You can train the model by opening a Terminal and running:

.. code::
   
   cd model
   ./train_model.sh

You will be taken through interactive steps in the Terminal to set the model name.
The model parameters are defined in :file:`model/config/config.cfg`, which is a `spacy 
configuration file <https://spacy.io/usage/training/#config>`_. There are a few important
things to note about the contents:

* The path to the training data is set under **\[paths\]**
* The :program:`en_med7` model is used as a starting point for training. This is set
  using the **source** parameters under **\[components\]** and also in **\[initialize.before_init\]**.
* The hyperparameters for the neural network are set under **\[training.optimizer\]**.
  The `Adam <https://arxiv.org/abs/1412.6980>`_ optimiser is the default.
* **\[training.score_weights\]** details the relative importance of different measure
  in evaluating training performance. Available measures are precision, recall and 
  `F-score <https://en.wikipedia.org/wiki/F-score>`_ (the harmonic mean of precision and recall). 

Model training logs will be saved to a :file:`logs`` folder within your :program:`DI_FILEPATH`.

Model performance
^^^^^^^^^^^^^^^^^

You can evaluate the performance of a model by running the :file:`evaluate_model.sh` script 
in a Terminal from within the :file:`model` folder. You can either provide the name of the model
you with to evaluate or the location

.. code::

   ./evaluate_model.sh

This will produce a log in the :file:`logs` folder within :program:`DI_FILEPATH`. 

Adapting the model or training your own
^^^^^^^^^^^^^^^^^^^^^^^^^^^^^^^^^^^^^^^

You can adapt the model by training it again using additional training examples.

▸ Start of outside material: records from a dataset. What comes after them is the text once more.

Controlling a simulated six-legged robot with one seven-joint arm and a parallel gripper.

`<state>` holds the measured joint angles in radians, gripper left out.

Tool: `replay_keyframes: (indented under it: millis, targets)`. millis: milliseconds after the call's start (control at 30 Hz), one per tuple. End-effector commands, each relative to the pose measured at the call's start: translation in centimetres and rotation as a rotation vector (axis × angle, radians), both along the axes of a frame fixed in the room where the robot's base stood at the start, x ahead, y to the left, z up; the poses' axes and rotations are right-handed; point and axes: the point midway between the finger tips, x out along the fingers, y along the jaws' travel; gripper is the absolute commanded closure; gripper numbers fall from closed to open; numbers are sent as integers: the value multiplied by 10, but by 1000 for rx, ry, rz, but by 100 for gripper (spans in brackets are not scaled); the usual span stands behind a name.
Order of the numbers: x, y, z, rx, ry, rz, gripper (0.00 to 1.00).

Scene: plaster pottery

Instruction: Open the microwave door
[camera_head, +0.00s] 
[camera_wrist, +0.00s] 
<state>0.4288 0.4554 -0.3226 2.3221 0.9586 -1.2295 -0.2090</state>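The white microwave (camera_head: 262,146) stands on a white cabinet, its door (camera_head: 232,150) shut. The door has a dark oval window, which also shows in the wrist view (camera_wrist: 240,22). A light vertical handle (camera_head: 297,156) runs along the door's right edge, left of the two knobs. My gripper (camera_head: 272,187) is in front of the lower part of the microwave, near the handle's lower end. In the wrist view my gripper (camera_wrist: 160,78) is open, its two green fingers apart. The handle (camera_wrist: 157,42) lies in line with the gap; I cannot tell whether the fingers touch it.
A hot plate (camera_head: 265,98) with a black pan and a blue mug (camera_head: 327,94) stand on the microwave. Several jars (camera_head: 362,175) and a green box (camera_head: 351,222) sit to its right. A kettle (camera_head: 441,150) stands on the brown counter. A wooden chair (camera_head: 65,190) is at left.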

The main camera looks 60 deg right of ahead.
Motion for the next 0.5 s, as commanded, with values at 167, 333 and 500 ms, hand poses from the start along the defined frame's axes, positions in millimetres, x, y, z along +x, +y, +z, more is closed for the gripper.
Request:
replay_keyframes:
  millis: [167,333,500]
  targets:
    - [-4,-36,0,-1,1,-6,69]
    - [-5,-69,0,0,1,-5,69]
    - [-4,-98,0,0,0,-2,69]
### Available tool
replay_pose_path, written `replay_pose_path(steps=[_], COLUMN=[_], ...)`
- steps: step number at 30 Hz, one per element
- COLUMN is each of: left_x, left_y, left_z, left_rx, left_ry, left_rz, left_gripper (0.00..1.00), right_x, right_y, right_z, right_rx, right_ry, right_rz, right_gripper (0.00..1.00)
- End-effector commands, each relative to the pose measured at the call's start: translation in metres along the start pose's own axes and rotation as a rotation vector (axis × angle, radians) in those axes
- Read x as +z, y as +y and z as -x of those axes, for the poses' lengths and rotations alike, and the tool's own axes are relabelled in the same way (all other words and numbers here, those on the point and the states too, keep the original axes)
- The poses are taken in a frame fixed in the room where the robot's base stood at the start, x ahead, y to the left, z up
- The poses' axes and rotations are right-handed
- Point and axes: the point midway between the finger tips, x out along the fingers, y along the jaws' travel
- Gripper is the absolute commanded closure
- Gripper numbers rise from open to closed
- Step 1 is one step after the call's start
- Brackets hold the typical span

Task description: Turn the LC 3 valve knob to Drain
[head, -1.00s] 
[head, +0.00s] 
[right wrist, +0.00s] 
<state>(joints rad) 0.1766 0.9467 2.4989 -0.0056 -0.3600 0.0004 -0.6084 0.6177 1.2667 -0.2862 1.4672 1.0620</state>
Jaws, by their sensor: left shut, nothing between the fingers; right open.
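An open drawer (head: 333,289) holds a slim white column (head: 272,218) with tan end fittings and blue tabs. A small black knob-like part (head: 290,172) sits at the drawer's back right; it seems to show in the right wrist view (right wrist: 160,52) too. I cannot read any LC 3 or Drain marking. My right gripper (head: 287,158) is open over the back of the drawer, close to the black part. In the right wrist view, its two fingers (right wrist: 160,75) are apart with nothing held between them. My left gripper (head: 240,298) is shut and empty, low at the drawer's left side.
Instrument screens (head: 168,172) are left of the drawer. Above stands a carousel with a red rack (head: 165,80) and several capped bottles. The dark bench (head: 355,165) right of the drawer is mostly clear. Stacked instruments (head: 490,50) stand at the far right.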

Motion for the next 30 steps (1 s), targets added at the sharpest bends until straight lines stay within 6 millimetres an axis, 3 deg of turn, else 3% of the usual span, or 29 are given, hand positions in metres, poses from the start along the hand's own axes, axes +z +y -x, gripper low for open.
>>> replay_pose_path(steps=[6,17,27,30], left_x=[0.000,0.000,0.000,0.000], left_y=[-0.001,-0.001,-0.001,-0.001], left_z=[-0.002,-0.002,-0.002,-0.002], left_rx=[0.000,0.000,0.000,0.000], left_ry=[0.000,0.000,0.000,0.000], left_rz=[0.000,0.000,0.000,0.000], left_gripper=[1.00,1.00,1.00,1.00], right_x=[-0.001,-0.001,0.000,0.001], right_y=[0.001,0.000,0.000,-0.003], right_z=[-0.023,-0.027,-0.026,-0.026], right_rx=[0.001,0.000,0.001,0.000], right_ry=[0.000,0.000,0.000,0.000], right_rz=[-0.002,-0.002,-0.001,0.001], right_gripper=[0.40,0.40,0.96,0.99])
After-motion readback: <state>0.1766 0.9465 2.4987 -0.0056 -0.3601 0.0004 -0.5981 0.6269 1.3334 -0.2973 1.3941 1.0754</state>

To do this you need to install the :program:`en_edris9` model and amend the configuration file 
so that the starting model is :program:`en_edris9` rather than :program:`en_med7`.

To train your own model you can follow similar steps, starting from any of :program:`en_med7`, :program:`en_edris9` or a standard language model like :program:`en_core_web_sm`. Refer to `spacy <https://spacy.io/usage>`_ 
documentation for more information.